Mr FLETCHER (Bradfield) (12:03): The question before the parliament as we consider the Family Assistance Legislation Amendment (Child Care Financial Viability) Bill 2011 is not whether the collapse of ABC Learning in 2008 and early 2009 was a bad thing and caused great inconvenient and uncertainty to parents. Of course the collapse of ABC Learning was a bad thing and caused such inconvenience and uncertainty to parents. Speaking as the parent of a 2½-year-old who presently attends long day care, I can absolutely empathise with parents about the disruptive consequences of the collapse of a childcare centre when they had made their arrangements in reliance on the ongoing operation of that centre and were suddenly required to rapidly make alternative arrangements.

That is not the question before this House. We are all in agreement that the collapse of ABC, or indeed of any childcare centre, is a bad thing. Nor is the question before this House whether it would be a good thing, if it were possible to do, to prevent the risk of such a collapse—to ensure against the possibility of any childcare centre ever collapsing. Clearly, if that could be done, that would be worth doing. The question is this: will the measure which is before this House be of any material benefit in actually reducing the risk of the collapse of a childcare centre, and how is such benefit as may fairly be attributed to this measure to be weighed up against the costs of imposing this measure?

I want to put three arguments to the House in the brief time that I have available to me. Firstly, I think there are grounds to doubt whether this measure makes any real difference at all. Secondly, I do believe there is a risk that this measure could impose significant costs and burdens on childcare operators, particularly in view of the breadth of the drafting of the provisions in this legislation. Thirdly, there is, I submit, real doubt as to whether this measure actually achieves anything or is simply a piece of window dressing.

Let me turn to the first issue. On a fair and reasonable assessment, what practical difference will this measure make? There are two key elements in the bill. The first is a requirement for large childcare centre providers to report certain information to the Department of Education, Employment and Workplace Relations on an annual basis. The second is the power for the secretary of that department to call, should he choose to do so, for an audit of individual large childcare centre operators. The premise underlying these measures appears to be that officials of the Department of Education, Employment and Workplace Relations will have some superior capacity to assess the risks of the financial collapse of a childcare centre operator, a superior capacity beyond that presently available to and exercised by the other bodies which have regulatory responsibility for the ongoing financial viability of companies of all kinds.

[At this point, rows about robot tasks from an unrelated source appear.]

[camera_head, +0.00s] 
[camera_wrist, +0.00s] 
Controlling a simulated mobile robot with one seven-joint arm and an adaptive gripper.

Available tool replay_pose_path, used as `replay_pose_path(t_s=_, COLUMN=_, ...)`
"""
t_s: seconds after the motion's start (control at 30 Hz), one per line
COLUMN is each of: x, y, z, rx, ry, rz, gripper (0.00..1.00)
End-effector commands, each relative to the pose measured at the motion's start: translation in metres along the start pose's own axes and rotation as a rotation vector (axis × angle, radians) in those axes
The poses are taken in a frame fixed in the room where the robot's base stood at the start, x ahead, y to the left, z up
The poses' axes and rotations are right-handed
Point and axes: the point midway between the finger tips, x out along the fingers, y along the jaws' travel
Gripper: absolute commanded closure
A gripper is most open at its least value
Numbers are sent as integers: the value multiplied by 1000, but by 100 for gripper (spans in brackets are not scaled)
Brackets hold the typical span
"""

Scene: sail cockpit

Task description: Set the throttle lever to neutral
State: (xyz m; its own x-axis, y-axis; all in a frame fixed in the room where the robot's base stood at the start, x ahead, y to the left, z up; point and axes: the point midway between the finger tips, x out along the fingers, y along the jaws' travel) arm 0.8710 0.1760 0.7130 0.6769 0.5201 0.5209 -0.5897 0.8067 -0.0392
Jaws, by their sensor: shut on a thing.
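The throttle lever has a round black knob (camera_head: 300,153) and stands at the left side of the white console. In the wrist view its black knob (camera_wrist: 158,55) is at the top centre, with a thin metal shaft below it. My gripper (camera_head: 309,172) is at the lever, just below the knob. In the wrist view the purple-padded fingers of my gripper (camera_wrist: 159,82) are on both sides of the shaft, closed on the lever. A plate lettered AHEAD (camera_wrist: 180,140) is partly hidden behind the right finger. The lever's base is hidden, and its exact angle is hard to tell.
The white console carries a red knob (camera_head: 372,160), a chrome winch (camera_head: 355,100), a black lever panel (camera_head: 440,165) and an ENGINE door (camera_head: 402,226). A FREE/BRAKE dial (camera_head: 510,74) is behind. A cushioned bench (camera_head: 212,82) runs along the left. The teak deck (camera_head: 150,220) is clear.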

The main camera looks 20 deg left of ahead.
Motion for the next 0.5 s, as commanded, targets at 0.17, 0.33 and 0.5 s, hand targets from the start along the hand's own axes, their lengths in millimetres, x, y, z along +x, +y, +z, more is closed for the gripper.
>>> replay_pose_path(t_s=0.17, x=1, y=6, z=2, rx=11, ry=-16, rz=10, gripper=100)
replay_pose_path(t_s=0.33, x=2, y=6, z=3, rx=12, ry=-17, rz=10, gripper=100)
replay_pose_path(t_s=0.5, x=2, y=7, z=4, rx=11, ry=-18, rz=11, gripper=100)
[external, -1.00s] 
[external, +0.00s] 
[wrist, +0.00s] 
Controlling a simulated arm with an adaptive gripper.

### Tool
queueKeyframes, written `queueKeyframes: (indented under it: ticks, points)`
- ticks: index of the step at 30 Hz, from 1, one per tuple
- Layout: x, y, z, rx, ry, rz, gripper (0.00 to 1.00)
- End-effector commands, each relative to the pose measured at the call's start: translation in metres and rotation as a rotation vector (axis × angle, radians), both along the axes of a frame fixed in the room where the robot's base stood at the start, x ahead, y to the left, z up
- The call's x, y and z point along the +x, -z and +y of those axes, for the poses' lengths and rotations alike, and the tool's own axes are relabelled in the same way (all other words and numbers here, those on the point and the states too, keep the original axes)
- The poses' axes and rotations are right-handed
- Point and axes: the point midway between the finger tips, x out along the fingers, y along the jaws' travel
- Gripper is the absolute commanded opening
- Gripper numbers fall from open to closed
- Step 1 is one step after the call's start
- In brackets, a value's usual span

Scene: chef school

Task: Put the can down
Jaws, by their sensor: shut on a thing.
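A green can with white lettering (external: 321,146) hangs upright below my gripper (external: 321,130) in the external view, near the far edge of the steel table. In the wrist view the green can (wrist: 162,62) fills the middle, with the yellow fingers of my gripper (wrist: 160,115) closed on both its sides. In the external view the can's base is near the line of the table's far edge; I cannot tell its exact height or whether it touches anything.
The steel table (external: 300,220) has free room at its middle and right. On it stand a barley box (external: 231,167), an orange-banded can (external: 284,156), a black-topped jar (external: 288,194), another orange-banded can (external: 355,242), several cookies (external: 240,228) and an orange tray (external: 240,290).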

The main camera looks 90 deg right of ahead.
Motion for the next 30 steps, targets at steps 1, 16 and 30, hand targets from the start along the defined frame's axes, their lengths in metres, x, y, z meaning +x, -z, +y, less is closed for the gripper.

I think it is worthwhile testing the viability of this assumption by having a look at what actually happened in relation to the collapse of ABC Learning. I reiterate that it is not contested that the collapse of ABC Learning was a bad thing and caused deep inconvenience and anxiety to many thousands of parents. ABC Learning was a publicly listed entity subject to continuous disclosure obligations. That meant it was required to provide all kinds of detailed financial reporting to the stock exchange and there is an obligation on the directors and senior management of a publicly listed company to provide, effectively immediately, any information which materially changes the assessment that an investor would make of the value of the securities in that entity. Having myself been a member of the senior management team of a listed company responsible for complying with those continuous disclosure obligations, I can testify that they are onerous and that they exercise, quite properly, the continuing attention of the senior management team and directors of any listed company.

The second point to make is that such information as was disclosed under this regime by ABC Learning was subject to continuous scrutiny and examination by a whole class of expert financial analysts: equity analysts employed by the major investment banks, investors in ABC Learning who had a clear financial incentive to be watching like a hawk for any indication that something was wrong. As the historical record shows, ABC Learning collapsed in 2008-09 but concerns about the financial viability of ABC Learning had been raised significantly earlier. In fact, according to one press report that I have reviewed this morning, concerns were raised with the corporate regulator, the Australian Securities and Investment Commission, in 2006.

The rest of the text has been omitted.